We are living through "the Great Inversion." Young and old are moving to close-in neighborhoods. Even as oil prices have plunged and new apartment buildings open, rents remain high. As Angela Blanchard explained in an interview with Cite, "poverty is arranged differently here." Cul-de-sacs lined with giant houses and three-car garages are now home to multi-generational immigrant families. Recently, I explored Westbranch, which straddles Beltway 8, for the first time. It was a weekend. The sun was setting. Men hung out by their pickups drinking beer and listening to Spanish-language radio. Garage doors were left open and families were grilling in their driveways. Though the streets are laid out in a cul-de-sac pattern with dead-ends and loops, not a grid, the houses were built close together around a shared common space.
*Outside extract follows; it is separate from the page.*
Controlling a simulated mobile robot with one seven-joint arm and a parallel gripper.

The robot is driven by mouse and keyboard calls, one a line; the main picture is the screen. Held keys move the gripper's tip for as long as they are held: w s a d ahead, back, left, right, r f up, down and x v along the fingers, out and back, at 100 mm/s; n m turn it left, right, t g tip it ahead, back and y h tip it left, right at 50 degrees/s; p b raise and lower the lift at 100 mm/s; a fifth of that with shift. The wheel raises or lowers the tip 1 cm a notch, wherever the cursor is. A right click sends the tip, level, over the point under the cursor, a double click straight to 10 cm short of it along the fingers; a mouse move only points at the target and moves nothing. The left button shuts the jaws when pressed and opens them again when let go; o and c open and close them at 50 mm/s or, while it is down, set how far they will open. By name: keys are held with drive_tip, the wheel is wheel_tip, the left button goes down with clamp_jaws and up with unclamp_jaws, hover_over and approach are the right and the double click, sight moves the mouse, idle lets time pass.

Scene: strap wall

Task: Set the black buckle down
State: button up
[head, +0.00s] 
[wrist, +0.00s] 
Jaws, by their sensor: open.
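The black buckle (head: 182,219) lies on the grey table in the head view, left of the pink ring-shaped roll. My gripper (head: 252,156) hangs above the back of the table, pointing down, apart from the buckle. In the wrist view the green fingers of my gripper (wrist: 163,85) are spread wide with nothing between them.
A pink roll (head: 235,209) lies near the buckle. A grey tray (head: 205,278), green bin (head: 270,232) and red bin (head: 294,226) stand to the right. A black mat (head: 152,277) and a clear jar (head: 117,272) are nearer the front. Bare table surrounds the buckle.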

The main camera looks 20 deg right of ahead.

It is a pocket of spatial and population density. I do hope we can build close-in, transit-oriented developments that are affordable to these families. I also hope we can recognize the urban life that's already manifest in places like Westbranch and the potential to improve on what's there by seeing those neighborhoods as assets.

Where else in Houston, if we look with openness and curiosity, can we see vitality and potential? Do you see it happening in Midtown? At Rice Village? On Irvington Boulevard? Downtown? In your own neighborhood?